__Given problem__. In the records below, tally every line containing "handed". Report only the total.

__Material for this exercise__.

-.-.-

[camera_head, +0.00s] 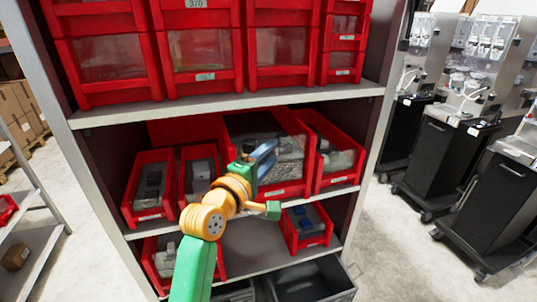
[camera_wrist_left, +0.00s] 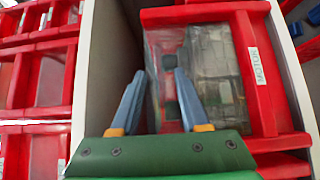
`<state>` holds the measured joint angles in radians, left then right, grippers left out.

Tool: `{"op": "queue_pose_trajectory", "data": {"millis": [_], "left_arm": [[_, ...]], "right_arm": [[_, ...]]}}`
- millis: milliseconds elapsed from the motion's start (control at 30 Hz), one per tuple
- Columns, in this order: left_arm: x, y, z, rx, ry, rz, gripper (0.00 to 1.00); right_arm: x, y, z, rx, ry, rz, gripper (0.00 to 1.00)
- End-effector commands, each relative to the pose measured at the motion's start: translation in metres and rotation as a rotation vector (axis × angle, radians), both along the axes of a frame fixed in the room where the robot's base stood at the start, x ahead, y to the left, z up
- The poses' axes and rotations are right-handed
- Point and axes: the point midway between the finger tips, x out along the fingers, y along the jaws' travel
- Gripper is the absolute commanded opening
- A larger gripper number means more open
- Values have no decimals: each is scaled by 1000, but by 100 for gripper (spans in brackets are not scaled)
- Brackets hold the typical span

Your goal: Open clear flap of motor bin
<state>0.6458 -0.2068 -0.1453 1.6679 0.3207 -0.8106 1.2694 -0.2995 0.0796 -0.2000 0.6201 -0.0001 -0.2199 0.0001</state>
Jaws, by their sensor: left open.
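The motor bin (camera_head: 291,188) is a wide red bin on the middle shelf in the head view, with grey parts inside. In the left wrist view the bin (camera_wrist_left: 256,72) appears sideways, with a white MOTOR label on its red front. A see-through area (camera_wrist_left: 215,62) shows grey blocky parts; I cannot tell the flap's exact position. My left gripper (camera_head: 268,153) is in front of the bin's left part, over its opening. In the left wrist view the gripper (camera_wrist_left: 158,76) has its two blue fingers apart, with nothing clearly held between them. My right gripper is out of view.
Smaller red bins (camera_head: 153,187) stand to the left, and another (camera_head: 335,150) to the right. A row of closed red bins (camera_head: 200,50) sits on the shelf (camera_head: 230,106) above. The grey rack side (camera_head: 375,150) bounds the right. Black carts (camera_head: 440,150) stand beyond.

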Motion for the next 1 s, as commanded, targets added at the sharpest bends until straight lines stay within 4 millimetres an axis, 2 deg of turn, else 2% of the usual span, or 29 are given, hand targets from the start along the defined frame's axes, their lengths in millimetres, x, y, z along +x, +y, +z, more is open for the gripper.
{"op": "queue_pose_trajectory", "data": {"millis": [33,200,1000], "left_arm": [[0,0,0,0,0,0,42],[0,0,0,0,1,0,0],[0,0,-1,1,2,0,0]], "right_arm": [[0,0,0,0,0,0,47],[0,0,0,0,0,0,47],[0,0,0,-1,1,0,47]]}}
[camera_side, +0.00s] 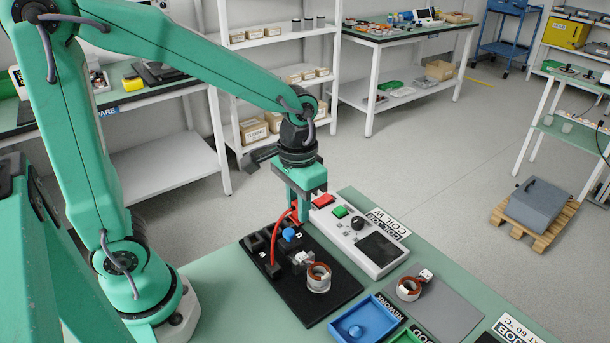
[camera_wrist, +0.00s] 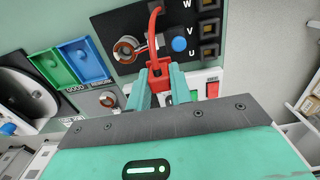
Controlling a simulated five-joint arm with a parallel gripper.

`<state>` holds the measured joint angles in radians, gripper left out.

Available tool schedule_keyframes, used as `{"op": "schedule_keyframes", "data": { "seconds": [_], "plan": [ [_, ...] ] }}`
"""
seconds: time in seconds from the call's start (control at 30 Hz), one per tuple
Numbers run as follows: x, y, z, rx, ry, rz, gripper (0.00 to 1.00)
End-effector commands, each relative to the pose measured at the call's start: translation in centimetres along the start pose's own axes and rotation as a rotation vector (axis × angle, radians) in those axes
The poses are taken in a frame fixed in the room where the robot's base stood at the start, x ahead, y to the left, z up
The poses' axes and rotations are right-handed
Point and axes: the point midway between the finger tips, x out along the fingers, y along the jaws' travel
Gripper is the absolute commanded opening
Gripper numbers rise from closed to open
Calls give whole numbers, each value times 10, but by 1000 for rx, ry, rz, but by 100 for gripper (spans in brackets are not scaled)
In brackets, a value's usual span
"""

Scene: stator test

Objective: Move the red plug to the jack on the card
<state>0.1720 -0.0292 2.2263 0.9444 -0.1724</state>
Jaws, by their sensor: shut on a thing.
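My gripper (camera_side: 298,208) is over the far side of a black board (camera_side: 323,307). In the wrist view, its fingers (camera_wrist: 160,78) are shut on the red plug (camera_wrist: 160,66). A red cable (camera_side: 275,238) arcs from the plug to a black block at the board's near left. Square jacks lettered W (camera_wrist: 209,5), V (camera_wrist: 208,28) and U (camera_wrist: 208,50) line the board in the wrist view. A white card (camera_side: 388,223) reading COIL W lies behind the tester. I cannot tell whether the plug touches the board.
A blue knob (camera_side: 289,234) and a copper-wound stator (camera_side: 318,278) stand on the board, close to the plug. A white tester (camera_side: 385,262) with red and green buttons lies behind. Another stator (camera_side: 409,289) sits on a grey mat. A blue tray (camera_side: 388,312) is in front.

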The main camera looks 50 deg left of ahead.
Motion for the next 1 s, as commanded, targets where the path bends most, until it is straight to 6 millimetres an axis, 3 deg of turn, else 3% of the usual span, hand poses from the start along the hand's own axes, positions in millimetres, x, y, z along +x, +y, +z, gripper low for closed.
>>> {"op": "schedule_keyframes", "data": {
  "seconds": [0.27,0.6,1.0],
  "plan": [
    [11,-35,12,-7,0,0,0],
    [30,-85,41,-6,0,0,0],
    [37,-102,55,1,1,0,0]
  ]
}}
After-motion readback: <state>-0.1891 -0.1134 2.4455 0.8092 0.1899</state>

-.-.-

__Exercise output__. 2